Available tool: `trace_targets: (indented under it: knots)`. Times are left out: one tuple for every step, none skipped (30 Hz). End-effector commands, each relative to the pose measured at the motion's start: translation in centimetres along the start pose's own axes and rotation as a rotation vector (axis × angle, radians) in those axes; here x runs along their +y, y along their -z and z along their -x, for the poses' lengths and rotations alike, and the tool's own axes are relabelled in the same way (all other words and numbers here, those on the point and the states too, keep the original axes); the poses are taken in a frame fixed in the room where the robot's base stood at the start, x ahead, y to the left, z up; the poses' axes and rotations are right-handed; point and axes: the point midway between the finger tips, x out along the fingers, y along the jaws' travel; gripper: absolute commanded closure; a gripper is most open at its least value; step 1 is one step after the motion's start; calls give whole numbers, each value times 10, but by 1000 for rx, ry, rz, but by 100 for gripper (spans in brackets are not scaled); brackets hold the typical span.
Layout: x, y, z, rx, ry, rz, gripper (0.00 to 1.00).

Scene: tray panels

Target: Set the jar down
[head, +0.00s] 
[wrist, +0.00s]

#####

• **Your task**:
Select every line in the material above where the string "gripper" occurs, and copy it.

• **Output for this task**:
Available tool: `trace_targets: (indented under it: knots)`. Times are left out: one tuple for every step, none skipped (30 Hz). End-effector commands, each relative to the pose measured at the motion's start: translation in centimetres along the start pose's own axes and rotation as a rotation vector (axis × angle, radians) in those axes; here x runs along their +y, y along their -z and z along their -x, for the poses' lengths and rotations alike, and the tool's own axes are relabelled in the same way (all other words and numbers here, those on the point and the states too, keep the original axes); the poses are taken in a frame fixed in the room where the robot's base stood at the start, x ahead, y to the left, z up; the poses' axes and rotations are right-handed; point and axes: the point midway between the finger tips, x out along the fingers, y along the jaws' travel; gripper: absolute commanded closure; a gripper is most open at its least value; step 1 is one step after the motion's start; calls give whole numbers, each value times 10, but by 1000 for rx, ry, rz, but by 100 for gripper (spans in brackets are not scaled); brackets hold the typical span.
Layout: x, y, z, rx, ry, rz, gripper (0.00 to 1.00).

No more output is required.